Consider Abraham, as Kierkegaard once did. He could have offered himself to the Lord instead of Issac, his beloved son. Would this not have been considered morally praiseworthy in the pagan lands? A stoic father saving his son from a crooked and wicked deity. It is not true that he was to merely “sacrifice” Issac. That’s a deceptive euphemism. No, Abraham was to murder his own son. Isn’t that what the world would have believed? That an old man lost his mind and turned homicidal?
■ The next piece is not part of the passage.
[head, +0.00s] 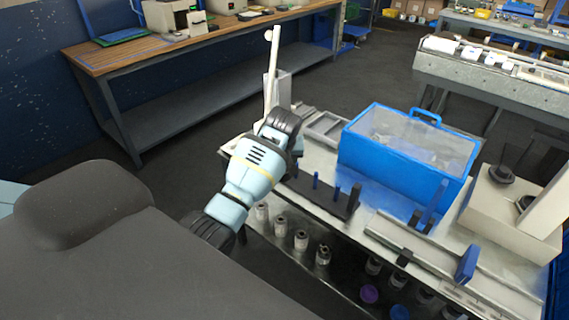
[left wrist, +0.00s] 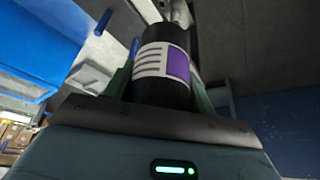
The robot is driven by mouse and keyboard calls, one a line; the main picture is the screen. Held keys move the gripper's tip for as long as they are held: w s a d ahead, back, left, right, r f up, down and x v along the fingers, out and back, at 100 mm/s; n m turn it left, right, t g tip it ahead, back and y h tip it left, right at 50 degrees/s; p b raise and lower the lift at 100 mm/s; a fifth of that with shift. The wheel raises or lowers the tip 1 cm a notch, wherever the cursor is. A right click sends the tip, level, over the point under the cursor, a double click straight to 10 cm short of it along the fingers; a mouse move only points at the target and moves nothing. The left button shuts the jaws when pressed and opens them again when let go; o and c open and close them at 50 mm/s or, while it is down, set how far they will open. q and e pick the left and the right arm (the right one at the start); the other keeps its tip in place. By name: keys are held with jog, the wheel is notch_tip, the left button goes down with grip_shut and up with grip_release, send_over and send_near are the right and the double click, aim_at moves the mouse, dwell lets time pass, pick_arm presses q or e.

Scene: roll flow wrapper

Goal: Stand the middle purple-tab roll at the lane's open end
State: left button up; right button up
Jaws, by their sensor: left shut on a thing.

The truth, however, known only to Abraham, made him full of fear and trembling. He told no one his revelation, not even Sarah. Abraham did one thing and one thing only: He believed. He suspended every rule that society had put in place, and had faith in God instead. Tell me, of what possible use would Paley’s Watchmaker apologetic make? Abraham decided to forgo the universal and believe in his subjective (personal) relationship with the divine.
     
Contrary to Hawking, we can never know the mind of God. We can know what He did for us on the cross but we look through a glass darkly. We can debate God back and forth and still not have an answer. If we were merely weighing the evidence on some sort of cosmic scale, then we would cease to be truly religious in any sense at all. We would be no better than the Roman tax collectors.

If you want to put off believing in God because you have doubts, then you’d do well to not believe anything. External reality itself is a leap to faith. If you don’t have faith in Jesus, I can guarantee you have faith in something. Consider having faith in a God who loves you. He’s helped me.